Edmund Wilson em A Prelude: Landscapes, Characters and Conversations from the Earlier Years of my Life (1967), numa tradução livre minha:
“8 de Maio de 1908 [O meu aniversário. Tinha treze anos de idade]
As Ilhas dos Açores.
Durante a tarde passámos ao largo de três ilhas dos Açores. Primeiro passámos ao largo do Faial, e depois pelo Pico [Peko, como aí escreve Wilson]. O Pico tem uma montanha com 7.613 pés de altura, o cume do qual está nas nuvens. Depois disso avistámos a ilha de São Jorge, que é muito bonita.

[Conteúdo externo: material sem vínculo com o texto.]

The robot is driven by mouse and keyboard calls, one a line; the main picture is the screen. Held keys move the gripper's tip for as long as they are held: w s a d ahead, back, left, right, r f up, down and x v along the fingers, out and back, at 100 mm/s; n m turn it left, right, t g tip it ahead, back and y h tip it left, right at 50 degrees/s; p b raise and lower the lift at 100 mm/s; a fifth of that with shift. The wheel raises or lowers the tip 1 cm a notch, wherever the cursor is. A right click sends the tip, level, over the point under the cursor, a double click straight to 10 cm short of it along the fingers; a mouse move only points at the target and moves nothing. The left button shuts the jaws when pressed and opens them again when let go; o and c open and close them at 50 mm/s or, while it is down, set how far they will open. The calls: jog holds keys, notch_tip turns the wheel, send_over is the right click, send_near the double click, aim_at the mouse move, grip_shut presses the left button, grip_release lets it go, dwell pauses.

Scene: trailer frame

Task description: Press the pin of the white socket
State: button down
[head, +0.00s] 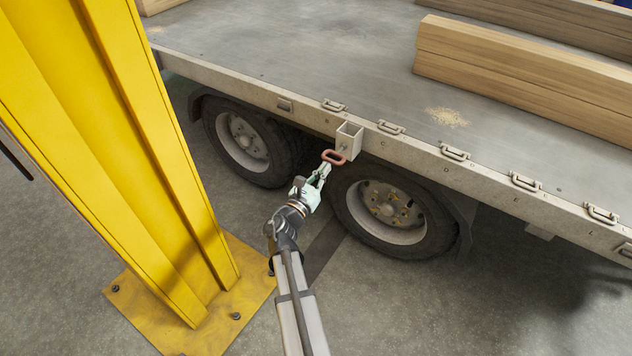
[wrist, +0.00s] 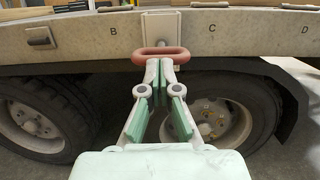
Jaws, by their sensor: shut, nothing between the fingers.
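The white socket (head: 349,138) is a square, open-topped pocket on the side rail of the trailer. It also shows at top centre in the wrist view (wrist: 161,22). Its pin has a red loop handle (head: 334,157) that sticks out from the socket's front face; the loop lies across the middle in the wrist view (wrist: 141,53). My gripper (head: 326,168) has pale green fingers. In the wrist view its fingertips (wrist: 160,67) are together, empty, and overlap the loop's near edge. I cannot tell whether they touch it.
The trailer side rail (head: 480,174) carries several metal lashing handles and letters. Two wheels (head: 393,211) stand under the rail. Timber beams (head: 520,75) lie on the deck. A yellow column (head: 110,130) stands at left, its base plate bolted to the floor. Floor beside my arm is clear.

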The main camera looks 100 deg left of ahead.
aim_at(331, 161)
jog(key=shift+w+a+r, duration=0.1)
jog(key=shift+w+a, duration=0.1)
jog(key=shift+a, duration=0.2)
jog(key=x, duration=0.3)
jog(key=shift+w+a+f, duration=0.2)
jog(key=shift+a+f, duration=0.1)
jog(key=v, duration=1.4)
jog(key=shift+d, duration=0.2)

Podíamos ver [o que pareciam ser] palmeiras ao cimo das montanhas. As casas eram esbranquiçadas com telhados avermelhados e havia muitos moinhos, que mais pareciam gigantescos brinquedos de criança. De São Jorge, chegou até nós um homem fardado, o Cônsul americano, na companhia de alguns portugueses, vindo todos ao navio para receberem o correio, que lhes foi atirado barco abaixo enquanto o comandante falava através de um megafone com o cônsul, que usava um monóculo.
O povo dos Açores é quase todo português, (porque as ilhas pertencem a Portugal) e é muito asseado. Tão asseado que alguns emigrantes dos Açores não estavam autorizados a misturarem-se com outros, tendo um lugar reservado só para eles.
As ilhas são muito diferenciadas entre si e montanhosas e pareciam rodeadas por falésias muito altas, com as ondas a galgar meia rocha.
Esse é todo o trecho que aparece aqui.